The stock market has careened enough this week (600 points) to warrant a bead of sweat. GMAC, the financing arm of General Motors, has gone back to Washington for a bailout. Its third. Another country (albeit a dinky one, Norway), raised interest rates. US new home numbers are dismal. The US is on the verge of extending its $8,000-per-buyer real estate subsidy. And a new report says the affordability of Canadian houses has taken a dive.

Those things may not seem to have much connection, but there is much. They point to a potentially difficult winter in which we should expect an equity market pullback after months of torrid gains, a deterioration in the American economy causing job grief here, and the beginning of the end of the beaver bubble in real estate.

Why such predictions? Simple. You can’t build an economic recovery on duct tape and faerie droppings. At least, not for long.

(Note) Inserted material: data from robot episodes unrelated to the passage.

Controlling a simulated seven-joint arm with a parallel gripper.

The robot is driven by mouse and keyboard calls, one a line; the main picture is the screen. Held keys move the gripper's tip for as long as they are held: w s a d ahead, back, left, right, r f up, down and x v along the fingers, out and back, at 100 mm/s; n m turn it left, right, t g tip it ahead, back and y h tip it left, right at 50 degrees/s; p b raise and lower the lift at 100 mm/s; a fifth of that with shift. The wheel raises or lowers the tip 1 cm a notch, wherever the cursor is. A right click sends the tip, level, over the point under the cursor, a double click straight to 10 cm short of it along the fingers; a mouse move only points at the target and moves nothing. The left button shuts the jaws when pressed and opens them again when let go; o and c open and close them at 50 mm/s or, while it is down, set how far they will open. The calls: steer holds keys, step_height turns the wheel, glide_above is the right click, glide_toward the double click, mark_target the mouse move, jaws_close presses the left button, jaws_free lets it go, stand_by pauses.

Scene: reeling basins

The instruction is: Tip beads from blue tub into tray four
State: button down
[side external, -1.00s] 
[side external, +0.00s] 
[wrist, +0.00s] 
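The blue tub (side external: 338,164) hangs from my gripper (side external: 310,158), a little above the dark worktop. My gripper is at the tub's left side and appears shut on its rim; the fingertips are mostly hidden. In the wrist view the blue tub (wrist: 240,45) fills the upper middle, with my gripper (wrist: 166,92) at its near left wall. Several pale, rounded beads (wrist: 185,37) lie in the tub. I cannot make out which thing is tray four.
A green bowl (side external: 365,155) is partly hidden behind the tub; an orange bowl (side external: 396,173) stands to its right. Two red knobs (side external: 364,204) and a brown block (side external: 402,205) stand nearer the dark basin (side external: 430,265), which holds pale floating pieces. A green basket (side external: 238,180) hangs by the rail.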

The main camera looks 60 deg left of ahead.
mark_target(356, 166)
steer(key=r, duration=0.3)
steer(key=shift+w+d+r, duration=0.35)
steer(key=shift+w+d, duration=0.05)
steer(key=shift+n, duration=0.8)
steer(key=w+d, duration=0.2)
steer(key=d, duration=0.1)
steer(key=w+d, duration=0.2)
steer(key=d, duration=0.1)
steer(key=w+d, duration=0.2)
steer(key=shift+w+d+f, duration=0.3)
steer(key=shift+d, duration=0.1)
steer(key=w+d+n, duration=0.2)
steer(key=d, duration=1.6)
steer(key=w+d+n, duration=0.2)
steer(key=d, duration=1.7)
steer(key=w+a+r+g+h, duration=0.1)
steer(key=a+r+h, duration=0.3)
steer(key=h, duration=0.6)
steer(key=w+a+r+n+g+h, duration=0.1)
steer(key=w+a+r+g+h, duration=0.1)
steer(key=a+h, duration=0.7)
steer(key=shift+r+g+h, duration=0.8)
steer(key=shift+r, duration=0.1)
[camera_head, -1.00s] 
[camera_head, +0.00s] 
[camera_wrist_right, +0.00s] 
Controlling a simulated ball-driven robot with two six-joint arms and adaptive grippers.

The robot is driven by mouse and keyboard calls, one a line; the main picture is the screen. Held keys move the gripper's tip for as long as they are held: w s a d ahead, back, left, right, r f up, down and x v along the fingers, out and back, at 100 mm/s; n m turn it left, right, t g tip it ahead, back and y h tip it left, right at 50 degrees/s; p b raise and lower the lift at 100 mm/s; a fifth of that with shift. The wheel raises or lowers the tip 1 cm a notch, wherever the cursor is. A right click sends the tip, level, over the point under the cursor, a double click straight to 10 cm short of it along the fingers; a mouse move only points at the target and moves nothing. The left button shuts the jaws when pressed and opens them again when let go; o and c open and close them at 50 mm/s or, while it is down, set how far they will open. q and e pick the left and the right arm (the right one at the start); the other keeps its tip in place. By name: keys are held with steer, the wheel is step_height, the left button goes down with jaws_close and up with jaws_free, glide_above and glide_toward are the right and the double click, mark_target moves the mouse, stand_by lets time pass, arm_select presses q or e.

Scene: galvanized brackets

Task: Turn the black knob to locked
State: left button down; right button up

The facts seems obvious to me.

The auto business is in just as bad shape as it was last winter when it was weeks away from collapse. That’s despite $70 billion in government money from Canada and the US. Car sales are down almost 40%, and the only bright spot came when Washington gave people $4,500 each to secure a new vehicle. The result of that genius move should have been clear to a grade schooler: If you pay people to buy stuff, they will. When you stop paying them, they stop buying.

The same logic is being applied in Canada with things like the Home Reno Tax Credit, which the feds claim has been a bonanza for the trades. So, let’s contemplate what happens at midnight on February 1st, when it ends. Yeah, in the middle of winter. More genius.

Ditto with the US grant of $8,000 tax credit for first-time homebuyers in the States. That’s been credited as the only reason resales have been going up, even if prices haven’t. But that ends in six weeks. What then?

And how about the artificially low, engineered interest rates? I mean what, exactly is Mark Carney trying to tell us? (Hint: rhetorical question.)

OTTAWA (CP) – Bank of Canada governor Mark Carney has repeated his concern that Canadians may be getting in over their heads in the purchase of homes, saying the government has ways of slowing the market. Carney told a Senate committee Wednesday afternoon that the central bank is conducting an analysis of whether Canadians are taking on too much debt, particularly in buying homes.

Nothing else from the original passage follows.